Ainda existe um segundo mito. Imaginem que, no cálculo de viabilidade feito pelas concessionárias, não se dê o retorno do capital no prazo desejado. Essas empresas não estão impedidas de ir à Justiça para pedir o congelamento da tarifa da Cedae que vai vender água para eles, como já aconteceu em Niterói. Se isso ocorrer, o rombo ainda é maior.

Falar a verdade: a CEDAE não tem sido competente

Precisamos desfazer mitos e falar a verdade. A Cedae não é nenhum exemplo de gestão competente. Nos últimos dois anos, principalmente, só vão para a Cedae indicações de cima e a primeira foi de caráter político de um grupo não republicano, no mínimo. 
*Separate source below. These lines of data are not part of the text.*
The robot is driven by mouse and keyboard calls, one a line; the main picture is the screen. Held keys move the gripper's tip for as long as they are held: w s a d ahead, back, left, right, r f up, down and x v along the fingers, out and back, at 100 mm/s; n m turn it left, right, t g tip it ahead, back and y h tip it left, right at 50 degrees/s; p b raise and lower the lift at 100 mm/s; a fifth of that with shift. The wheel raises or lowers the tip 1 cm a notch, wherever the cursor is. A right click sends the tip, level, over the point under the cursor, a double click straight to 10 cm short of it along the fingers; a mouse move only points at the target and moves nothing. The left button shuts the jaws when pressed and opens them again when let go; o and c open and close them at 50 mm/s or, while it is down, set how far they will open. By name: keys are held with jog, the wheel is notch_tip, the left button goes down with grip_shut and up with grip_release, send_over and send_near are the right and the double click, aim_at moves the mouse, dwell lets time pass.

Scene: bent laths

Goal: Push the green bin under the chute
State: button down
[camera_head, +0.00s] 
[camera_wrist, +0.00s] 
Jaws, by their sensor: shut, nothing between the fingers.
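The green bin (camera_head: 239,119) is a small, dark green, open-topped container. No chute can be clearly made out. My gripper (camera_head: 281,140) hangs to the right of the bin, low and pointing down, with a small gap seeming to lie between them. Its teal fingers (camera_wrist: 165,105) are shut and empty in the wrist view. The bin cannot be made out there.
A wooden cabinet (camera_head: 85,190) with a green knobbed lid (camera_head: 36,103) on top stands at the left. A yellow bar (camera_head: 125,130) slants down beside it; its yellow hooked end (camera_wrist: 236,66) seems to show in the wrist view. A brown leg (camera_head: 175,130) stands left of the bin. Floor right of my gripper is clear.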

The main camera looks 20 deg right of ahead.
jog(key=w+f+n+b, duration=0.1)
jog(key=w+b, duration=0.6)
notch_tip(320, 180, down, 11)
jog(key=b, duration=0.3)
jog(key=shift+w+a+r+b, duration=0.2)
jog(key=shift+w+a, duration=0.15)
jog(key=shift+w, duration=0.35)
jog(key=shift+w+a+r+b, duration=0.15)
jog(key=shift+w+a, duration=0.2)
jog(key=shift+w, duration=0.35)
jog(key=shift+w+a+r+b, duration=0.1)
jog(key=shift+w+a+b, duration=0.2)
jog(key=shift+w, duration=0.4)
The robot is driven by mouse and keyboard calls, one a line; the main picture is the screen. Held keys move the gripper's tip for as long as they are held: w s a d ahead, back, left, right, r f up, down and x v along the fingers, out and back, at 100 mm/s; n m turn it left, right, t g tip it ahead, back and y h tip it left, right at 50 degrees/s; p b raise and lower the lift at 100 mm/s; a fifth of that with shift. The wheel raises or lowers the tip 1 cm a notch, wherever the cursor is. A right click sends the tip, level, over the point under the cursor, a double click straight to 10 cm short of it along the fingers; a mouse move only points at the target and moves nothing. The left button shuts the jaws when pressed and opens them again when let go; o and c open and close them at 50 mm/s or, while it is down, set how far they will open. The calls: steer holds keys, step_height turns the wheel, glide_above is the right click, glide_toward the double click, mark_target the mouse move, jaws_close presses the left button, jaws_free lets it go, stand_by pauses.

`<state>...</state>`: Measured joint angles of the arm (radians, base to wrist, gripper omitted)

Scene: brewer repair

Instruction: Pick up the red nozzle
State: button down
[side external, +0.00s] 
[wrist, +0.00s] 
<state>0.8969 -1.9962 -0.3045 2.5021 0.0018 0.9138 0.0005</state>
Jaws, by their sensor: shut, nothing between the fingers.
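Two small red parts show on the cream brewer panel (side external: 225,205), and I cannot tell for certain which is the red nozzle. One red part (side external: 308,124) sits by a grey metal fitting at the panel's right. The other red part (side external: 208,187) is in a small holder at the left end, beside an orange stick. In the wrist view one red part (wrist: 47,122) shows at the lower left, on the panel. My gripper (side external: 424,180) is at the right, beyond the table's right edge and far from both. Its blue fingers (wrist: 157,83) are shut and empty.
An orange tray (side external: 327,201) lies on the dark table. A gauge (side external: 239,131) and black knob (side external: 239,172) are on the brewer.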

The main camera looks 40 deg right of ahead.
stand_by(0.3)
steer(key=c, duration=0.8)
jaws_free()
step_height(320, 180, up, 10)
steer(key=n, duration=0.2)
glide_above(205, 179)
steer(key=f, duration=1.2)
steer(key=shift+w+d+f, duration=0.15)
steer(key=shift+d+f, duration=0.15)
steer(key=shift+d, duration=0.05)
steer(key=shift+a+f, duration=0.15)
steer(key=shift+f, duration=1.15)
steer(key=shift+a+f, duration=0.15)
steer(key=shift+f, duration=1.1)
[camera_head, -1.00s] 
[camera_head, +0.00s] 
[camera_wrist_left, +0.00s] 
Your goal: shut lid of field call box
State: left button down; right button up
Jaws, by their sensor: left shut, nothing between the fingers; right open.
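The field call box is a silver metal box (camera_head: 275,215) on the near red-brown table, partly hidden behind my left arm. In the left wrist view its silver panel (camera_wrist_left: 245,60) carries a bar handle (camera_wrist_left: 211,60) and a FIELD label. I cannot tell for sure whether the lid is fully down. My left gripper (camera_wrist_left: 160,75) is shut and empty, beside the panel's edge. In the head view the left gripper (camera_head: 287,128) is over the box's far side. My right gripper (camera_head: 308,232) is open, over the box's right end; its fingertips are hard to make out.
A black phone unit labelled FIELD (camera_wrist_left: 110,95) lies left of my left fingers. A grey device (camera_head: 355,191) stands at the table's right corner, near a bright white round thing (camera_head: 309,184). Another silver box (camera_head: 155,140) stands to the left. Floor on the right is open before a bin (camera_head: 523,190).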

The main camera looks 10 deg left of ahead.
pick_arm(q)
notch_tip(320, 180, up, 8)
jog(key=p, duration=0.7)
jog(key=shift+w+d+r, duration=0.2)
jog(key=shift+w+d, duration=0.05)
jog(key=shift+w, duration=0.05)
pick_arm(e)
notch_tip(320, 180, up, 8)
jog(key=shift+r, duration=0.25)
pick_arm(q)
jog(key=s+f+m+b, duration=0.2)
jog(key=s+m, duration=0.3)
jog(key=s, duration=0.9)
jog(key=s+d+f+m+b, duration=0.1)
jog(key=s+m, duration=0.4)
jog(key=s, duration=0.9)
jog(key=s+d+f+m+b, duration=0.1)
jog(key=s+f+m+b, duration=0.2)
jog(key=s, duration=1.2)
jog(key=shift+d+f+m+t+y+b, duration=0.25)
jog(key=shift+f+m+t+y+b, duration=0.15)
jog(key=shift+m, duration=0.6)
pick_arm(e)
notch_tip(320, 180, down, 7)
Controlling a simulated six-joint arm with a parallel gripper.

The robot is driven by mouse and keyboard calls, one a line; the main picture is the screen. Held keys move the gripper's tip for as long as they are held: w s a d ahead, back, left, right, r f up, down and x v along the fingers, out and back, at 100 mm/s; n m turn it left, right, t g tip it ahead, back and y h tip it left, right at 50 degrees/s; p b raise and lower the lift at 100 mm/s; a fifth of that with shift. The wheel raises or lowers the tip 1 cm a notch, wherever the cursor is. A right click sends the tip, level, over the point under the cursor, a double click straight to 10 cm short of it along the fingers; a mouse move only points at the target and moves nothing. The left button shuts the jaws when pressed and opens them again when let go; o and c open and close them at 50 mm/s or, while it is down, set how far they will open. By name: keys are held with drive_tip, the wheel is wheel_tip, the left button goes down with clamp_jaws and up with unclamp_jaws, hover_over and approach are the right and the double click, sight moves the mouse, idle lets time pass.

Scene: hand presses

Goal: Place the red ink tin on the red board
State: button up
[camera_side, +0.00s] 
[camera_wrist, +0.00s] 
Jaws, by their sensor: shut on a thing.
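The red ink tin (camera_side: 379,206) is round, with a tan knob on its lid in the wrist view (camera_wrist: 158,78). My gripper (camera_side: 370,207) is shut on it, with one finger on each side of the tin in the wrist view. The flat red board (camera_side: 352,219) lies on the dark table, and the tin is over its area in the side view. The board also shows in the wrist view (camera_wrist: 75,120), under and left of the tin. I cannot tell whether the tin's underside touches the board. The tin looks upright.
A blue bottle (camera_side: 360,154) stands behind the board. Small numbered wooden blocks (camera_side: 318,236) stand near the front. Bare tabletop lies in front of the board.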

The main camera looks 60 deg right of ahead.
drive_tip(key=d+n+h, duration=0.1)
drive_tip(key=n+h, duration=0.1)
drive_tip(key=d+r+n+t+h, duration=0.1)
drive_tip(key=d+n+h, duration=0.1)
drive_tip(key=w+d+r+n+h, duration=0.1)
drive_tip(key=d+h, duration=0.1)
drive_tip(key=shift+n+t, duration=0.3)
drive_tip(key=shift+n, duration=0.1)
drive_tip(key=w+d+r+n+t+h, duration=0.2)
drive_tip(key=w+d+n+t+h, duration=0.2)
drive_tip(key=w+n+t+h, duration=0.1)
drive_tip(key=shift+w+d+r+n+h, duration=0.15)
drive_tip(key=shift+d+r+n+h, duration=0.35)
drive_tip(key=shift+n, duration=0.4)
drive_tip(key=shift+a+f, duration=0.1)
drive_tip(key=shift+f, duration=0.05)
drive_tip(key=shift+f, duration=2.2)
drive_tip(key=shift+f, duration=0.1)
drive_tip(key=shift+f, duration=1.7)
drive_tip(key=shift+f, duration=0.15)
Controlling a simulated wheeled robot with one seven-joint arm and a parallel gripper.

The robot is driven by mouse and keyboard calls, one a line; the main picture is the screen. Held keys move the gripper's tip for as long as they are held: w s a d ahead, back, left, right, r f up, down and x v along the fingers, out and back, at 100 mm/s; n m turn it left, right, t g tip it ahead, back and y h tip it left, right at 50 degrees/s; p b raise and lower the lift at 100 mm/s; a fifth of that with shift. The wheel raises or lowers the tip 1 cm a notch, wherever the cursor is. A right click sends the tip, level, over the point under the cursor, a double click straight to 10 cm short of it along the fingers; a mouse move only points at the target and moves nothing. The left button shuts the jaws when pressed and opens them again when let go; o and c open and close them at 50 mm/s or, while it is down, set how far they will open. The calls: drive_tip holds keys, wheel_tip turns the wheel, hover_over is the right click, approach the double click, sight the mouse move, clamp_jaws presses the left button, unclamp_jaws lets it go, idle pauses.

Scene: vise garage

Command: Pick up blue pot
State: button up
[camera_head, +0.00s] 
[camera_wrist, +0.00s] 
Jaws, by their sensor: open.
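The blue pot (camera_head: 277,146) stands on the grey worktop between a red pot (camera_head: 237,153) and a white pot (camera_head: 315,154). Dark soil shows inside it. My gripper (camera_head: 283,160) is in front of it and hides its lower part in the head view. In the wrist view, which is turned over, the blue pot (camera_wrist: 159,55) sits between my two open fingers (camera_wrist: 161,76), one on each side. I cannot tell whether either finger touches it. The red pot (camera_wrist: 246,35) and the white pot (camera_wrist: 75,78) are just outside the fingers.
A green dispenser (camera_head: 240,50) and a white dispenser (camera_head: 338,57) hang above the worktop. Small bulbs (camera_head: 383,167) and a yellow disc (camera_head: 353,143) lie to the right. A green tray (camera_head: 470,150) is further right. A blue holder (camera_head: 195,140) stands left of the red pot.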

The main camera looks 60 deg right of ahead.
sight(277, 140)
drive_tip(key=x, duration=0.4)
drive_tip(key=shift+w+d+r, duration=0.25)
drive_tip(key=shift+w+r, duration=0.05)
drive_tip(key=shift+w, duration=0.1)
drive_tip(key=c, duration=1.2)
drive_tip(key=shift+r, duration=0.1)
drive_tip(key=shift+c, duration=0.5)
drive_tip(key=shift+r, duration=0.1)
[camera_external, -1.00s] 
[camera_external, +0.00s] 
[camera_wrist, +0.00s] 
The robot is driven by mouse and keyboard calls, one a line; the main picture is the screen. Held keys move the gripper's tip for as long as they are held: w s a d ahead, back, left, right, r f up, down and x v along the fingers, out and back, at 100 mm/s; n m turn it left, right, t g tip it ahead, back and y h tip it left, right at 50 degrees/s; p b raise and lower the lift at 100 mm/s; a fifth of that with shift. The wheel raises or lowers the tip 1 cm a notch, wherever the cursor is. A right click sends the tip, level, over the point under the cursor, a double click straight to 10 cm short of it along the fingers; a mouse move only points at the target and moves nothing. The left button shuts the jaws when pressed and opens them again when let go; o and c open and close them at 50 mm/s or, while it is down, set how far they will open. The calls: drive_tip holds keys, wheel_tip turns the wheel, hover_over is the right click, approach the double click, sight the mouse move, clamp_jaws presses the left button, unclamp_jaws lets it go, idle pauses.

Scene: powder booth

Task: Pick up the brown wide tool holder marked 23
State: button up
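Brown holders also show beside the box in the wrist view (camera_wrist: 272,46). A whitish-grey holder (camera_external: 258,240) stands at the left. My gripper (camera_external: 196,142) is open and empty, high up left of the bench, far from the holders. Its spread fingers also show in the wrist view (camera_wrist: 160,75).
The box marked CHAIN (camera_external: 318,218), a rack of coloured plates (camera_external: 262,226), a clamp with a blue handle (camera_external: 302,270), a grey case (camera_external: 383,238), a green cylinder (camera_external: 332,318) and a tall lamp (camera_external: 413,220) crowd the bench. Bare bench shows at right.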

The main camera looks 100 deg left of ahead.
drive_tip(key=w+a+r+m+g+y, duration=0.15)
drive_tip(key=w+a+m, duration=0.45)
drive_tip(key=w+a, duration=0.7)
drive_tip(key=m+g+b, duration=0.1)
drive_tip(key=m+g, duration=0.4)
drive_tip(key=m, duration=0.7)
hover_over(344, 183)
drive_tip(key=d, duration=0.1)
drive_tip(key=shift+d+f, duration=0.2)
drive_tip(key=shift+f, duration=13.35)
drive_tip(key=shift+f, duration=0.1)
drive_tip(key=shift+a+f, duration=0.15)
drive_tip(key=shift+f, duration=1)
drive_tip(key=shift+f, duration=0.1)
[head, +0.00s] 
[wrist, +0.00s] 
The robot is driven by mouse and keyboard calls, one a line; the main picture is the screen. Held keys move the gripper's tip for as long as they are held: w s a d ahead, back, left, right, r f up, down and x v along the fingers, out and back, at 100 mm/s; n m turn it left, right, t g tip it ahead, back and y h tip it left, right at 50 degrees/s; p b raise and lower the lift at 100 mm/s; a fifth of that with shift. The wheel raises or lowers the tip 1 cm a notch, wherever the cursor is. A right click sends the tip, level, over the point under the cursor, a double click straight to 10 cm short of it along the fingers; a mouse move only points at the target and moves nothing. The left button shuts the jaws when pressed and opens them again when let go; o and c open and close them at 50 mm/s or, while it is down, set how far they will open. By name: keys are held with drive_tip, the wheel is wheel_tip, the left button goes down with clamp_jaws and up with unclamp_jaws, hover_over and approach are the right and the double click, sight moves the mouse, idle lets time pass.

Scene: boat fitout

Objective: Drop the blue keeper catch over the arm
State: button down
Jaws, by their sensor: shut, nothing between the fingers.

Mais uma verdade: gerir água não é para principiante

A segunda questão é que gerir água e esgoto não é tarefa para principiante, mas para profissional. E o Edital, para surpresa minha, não exige que os investidores, isto é, os donos dos fundos de investimento, para entrar na licitação, sejam obrigados a fazer consórcio com operadora de água e esgoto.

Sem gente competente e transferência de tecnologia

Como um fundo composto de cabeças de mercado, economistas, vai administrar um sistema de água e esgoto? Isso não anda sozinho. É falha imensa do Edital não haver operadora para transferência de tecnologia, de gente que saiba operar distribuição de água e captação e dar destino final ao esgoto. Essa é questão seriíssima.

Em Edital só vale o escrito

Mas vem matéria jornalística que diz assim: na licitação possivelmente cada consórcio terá operadora. Lembro um ditado popular: em Edital, só vale o que está escrito. Se não está escrito no Edital, possivelmente é hipótese. E hipótese pode dar certo ou não. Então, lembro dessa segunda questão, que é de muita periculosidade.

No Rio, onde houve concessão sobram reclamações

Mas há uma terceira questão. Quem tem experiência com concessão de esgoto à iniciativa privada, porque na cidade do Rio de Janeiro foi concedido o esgoto à iniciativa privada, sabe: na zona oeste, principalmente, na região de Realengo, via que as reclamações eram imensas. O propalado exemplo de que o modelo de Niterói poderia ser exitoso em outras áreas não é verdade.

Onde está a tarifa social para os sem renda?

Chamo a atenção de todos: temos hoje na nossa Região Metropolitana, um verdadeiro apartheid. A grande imensa maioria da população está sem renda. Se não tivermos garantia muito forte de tarifa social e, mais ainda, de subsidiar – não é nem com a tarifa social – aqueles que não têm renda alguma, como eles vão ter água se não têm dinheiro hoje para comer?

E o investimento nas favelas e comunidades?

Vou concluir com última questão para a qual quero fazer um alerta. Não tem no plano de investimentos que está no edital qual seria o investimento na rede de água e, principalmente, na de esgoto, nas favelas e nas comunidades de periferia. Não tem essa proposta, nem esse planejamento.

Questiono: na Rocinha, para onde foi anunciado grande plano de saneamento, com a contratação de um escritório, que começou e parou, onde há um índice de tuberculose muito grande, existem zonas de sombra, não tem aeração. Quem vai investir se não faz parte do plano? Dou o exemplo da Rocinha, mas a situação se multiplica com as mais de 600 favelas que existem na cidade e, talvez, no conjunto da região metropolitana, mais de mil.